— START —

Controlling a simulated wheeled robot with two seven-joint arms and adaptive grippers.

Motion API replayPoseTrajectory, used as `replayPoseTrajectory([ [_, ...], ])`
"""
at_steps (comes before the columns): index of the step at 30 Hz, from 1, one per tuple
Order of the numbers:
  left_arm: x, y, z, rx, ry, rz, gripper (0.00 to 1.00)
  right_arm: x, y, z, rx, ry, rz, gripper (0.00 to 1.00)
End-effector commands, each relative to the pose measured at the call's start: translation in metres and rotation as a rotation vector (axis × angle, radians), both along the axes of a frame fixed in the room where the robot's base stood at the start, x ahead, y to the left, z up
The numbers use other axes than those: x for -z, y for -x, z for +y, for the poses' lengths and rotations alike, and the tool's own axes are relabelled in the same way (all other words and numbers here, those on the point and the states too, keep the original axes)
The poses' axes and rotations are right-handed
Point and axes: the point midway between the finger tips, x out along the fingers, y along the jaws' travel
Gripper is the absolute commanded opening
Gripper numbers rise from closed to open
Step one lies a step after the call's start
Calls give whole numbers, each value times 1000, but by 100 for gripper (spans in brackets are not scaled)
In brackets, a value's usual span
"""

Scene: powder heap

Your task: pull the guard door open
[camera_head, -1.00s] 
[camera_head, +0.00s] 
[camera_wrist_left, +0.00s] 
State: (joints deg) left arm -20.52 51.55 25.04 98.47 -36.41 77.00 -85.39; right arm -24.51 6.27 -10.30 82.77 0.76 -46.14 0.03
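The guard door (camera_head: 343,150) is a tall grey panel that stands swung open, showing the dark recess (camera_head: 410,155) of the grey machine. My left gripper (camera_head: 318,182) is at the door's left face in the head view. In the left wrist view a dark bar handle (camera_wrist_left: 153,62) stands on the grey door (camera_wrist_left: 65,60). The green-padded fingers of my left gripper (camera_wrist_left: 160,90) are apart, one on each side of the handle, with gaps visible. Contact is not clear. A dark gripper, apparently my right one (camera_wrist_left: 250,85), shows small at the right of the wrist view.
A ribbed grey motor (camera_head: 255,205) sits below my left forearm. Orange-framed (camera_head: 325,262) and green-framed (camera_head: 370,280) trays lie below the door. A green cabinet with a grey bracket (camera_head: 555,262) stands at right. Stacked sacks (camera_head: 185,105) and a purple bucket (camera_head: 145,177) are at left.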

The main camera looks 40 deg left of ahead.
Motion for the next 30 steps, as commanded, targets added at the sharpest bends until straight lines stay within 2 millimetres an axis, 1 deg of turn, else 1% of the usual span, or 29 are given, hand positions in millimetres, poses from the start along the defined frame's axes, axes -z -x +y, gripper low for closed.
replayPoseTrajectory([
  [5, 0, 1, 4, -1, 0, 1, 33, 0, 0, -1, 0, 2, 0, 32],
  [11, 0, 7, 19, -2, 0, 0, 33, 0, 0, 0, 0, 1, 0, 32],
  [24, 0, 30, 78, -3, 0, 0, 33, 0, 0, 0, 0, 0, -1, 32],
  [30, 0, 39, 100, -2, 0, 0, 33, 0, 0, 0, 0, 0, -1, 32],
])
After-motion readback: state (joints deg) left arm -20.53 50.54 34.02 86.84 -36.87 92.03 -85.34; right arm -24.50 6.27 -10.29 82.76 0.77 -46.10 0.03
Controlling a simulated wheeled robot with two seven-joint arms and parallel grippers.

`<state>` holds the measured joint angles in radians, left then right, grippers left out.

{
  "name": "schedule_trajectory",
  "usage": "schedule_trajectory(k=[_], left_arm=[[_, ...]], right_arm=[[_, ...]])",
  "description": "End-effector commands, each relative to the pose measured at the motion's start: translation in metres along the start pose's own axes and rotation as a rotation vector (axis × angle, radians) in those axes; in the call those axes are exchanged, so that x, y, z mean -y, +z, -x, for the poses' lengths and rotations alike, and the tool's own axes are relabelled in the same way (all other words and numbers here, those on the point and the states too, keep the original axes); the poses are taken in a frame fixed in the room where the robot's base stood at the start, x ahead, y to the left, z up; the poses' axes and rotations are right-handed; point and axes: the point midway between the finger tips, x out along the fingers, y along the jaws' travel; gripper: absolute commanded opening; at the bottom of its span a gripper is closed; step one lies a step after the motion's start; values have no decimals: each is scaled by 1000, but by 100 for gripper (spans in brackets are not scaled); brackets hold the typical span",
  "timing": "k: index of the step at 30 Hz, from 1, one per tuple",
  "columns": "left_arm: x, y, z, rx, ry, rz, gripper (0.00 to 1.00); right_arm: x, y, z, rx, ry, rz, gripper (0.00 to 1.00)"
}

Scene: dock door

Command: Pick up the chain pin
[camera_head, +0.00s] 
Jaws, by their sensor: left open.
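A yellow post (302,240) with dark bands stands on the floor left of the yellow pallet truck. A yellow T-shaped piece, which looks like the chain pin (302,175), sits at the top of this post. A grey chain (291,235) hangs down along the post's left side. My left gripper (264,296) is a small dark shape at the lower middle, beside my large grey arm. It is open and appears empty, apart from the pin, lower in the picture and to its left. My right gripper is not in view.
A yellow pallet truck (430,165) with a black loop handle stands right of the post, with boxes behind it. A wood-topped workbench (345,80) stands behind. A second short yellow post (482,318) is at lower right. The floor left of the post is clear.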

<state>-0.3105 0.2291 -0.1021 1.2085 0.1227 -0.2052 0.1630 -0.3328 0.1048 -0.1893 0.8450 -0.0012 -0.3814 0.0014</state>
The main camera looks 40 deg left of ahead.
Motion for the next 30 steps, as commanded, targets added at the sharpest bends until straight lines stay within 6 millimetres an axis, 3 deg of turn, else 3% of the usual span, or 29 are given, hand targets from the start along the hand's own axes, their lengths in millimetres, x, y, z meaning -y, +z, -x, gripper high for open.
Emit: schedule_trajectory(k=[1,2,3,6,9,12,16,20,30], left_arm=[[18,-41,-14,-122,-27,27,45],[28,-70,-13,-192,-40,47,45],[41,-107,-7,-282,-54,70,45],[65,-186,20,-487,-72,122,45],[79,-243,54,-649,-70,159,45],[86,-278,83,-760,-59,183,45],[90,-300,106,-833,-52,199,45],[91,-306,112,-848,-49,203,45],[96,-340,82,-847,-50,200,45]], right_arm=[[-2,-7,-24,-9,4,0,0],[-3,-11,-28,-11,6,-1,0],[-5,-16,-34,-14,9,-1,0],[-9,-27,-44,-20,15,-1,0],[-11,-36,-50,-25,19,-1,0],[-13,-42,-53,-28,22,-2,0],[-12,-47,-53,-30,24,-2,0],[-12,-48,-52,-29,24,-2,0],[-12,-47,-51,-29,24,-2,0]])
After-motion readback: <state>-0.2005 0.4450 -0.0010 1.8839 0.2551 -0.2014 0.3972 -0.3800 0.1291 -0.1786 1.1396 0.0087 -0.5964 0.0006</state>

— END —

**TO DO**. Your task is to transcribe the listing above in full, exactly as given.

**WRITTEN REPLY**.
Controlling a simulated wheeled robot with two seven-joint arms and adaptive grippers.

Motion API replayPoseTrajectory, used as `replayPoseTrajectory([ [_, ...], ])`
"""
at_steps (comes before the columns): index of the step at 30 Hz, from 1, one per tuple
Order of the numbers:
  left_arm: x, y, z, rx, ry, rz, gripper (0.00 to 1.00)
  right_arm: x, y, z, rx, ry, rz, gripper (0.00 to 1.00)
End-effector commands, each relative to the pose measured at the call's start: translation in metres and rotation as a rotation vector (axis × angle, radians), both along the axes of a frame fixed in the room where the robot's base stood at the start, x ahead, y to the left, z up
The numbers use other axes than those: x for -z, y for -x, z for +y, for the poses' lengths and rotations alike, and the tool's own axes are relabelled in the same way (all other words and numbers here, those on the point and the states too, keep the original axes)
The poses' axes and rotations are right-handed
Point and axes: the point midway between the finger tips, x out along the fingers, y along the jaws' travel
Gripper is the absolute commanded opening
Gripper numbers rise from closed to open
Step one lies a step after the call's start
Calls give whole numbers, each value times 1000, but by 100 for gripper (spans in brackets are not scaled)
In brackets, a value's usual span
"""

Scene: powder heap

Your task: pull the guard door open
[camera_head, -1.00s] 
[camera_head, +0.00s] 
[camera_wrist_left, +0.00s] 
State: (joints deg) left arm -20.52 51.55 25.04 98.47 -36.41 77.00 -85.39; right arm -24.51 6.27 -10.30 82.77 0.76 -46.14 0.03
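The guard door (camera_head: 343,150) is a tall grey panel that stands swung open, showing the dark recess (camera_head: 410,155) of the grey machine. My left gripper (camera_head: 318,182) is at the door's left face in the head view. In the left wrist view a dark bar handle (camera_wrist_left: 153,62) stands on the grey door (camera_wrist_left: 65,60). The green-padded fingers of my left gripper (camera_wrist_left: 160,90) are apart, one on each side of the handle, with gaps visible. Contact is not clear. A dark gripper, apparently my right one (camera_wrist_left: 250,85), shows small at the right of the wrist view.
A ribbed grey motor (camera_head: 255,205) sits below my left forearm. Orange-framed (camera_head: 325,262) and green-framed (camera_head: 370,280) trays lie below the door. A green cabinet with a grey bracket (camera_head: 555,262) stands at right. Stacked sacks (camera_head: 185,105) and a purple bucket (camera_head: 145,177) are at left.

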The main camera looks 40 deg left of ahead.
Motion for the next 30 steps, as commanded, targets added at the sharpest bends until straight lines stay within 2 millimetres an axis, 1 deg of turn, else 1% of the usual span, or 29 are given, hand positions in millimetres, poses from the start along the defined frame's axes, axes -z -x +y, gripper low for closed.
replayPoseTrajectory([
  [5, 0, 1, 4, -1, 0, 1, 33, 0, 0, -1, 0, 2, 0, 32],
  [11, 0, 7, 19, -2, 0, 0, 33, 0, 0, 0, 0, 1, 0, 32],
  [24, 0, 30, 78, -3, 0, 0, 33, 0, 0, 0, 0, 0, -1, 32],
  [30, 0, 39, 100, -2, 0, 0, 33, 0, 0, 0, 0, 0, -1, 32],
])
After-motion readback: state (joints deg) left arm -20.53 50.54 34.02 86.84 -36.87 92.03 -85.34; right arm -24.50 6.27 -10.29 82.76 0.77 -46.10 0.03
Controlling a simulated wheeled robot with two seven-joint arms and parallel grippers.

`<state>` holds the measured joint angles in radians, left then right, grippers left out.

{
  "name": "schedule_trajectory",
  "usage": "schedule_trajectory(k=[_], left_arm=[[_, ...]], right_arm=[[_, ...]])",
  "description": "End-effector commands, each relative to the pose measured at the motion's start: translation in metres along the start pose's own axes and rotation as a rotation vector (axis × angle, radians) in those axes; in the call those axes are exchanged, so that x, y, z mean -y, +z, -x, for the poses' lengths and rotations alike, and the tool's own axes are relabelled in the same way (all other words and numbers here, those on the point and the states too, keep the original axes); the poses are taken in a frame fixed in the room where the robot's base stood at the start, x ahead, y to the left, z up; the poses' axes and rotations are right-handed; point and axes: the point midway between the finger tips, x out along the fingers, y along the jaws' travel; gripper: absolute commanded opening; at the bottom of its span a gripper is closed; step one lies a step after the motion's start; values have no decimals: each is scaled by 1000, but by 100 for gripper (spans in brackets are not scaled); brackets hold the typical span",
  "timing": "k: index of the step at 30 Hz, from 1, one per tuple",
  "columns": "left_arm: x, y, z, rx, ry, rz, gripper (0.00 to 1.00); right_arm: x, y, z, rx, ry, rz, gripper (0.00 to 1.00)"
}

Scene: dock door

Command: Pick up the chain pin
[camera_head, +0.00s] 
Jaws, by their sensor: left open.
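A yellow post (302,240) with dark bands stands on the floor left of the yellow pallet truck. A yellow T-shaped piece, which looks like the chain pin (302,175), sits at the top of this post. A grey chain (291,235) hangs down along the post's left side. My left gripper (264,296) is a small dark shape at the lower middle, beside my large grey arm. It is open and appears empty, apart from the pin, lower in the picture and to its left. My right gripper is not in view.
A yellow pallet truck (430,165) with a black loop handle stands right of the post, with boxes behind it. A wood-topped workbench (345,80) stands behind. A second short yellow post (482,318) is at lower right. The floor left of the post is clear.

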<state>-0.3105 0.2291 -0.1021 1.2085 0.1227 -0.2052 0.1630 -0.3328 0.1048 -0.1893 0.8450 -0.0012 -0.3814 0.0014</state>
The main camera looks 40 deg left of ahead.
Motion for the next 30 steps, as commanded, targets added at the sharpest bends until straight lines stay within 6 millimetres an axis, 3 deg of turn, else 3% of the usual span, or 29 are given, hand targets from the start along the hand's own axes, their lengths in millimetres, x, y, z meaning -y, +z, -x, gripper high for open.
Emit: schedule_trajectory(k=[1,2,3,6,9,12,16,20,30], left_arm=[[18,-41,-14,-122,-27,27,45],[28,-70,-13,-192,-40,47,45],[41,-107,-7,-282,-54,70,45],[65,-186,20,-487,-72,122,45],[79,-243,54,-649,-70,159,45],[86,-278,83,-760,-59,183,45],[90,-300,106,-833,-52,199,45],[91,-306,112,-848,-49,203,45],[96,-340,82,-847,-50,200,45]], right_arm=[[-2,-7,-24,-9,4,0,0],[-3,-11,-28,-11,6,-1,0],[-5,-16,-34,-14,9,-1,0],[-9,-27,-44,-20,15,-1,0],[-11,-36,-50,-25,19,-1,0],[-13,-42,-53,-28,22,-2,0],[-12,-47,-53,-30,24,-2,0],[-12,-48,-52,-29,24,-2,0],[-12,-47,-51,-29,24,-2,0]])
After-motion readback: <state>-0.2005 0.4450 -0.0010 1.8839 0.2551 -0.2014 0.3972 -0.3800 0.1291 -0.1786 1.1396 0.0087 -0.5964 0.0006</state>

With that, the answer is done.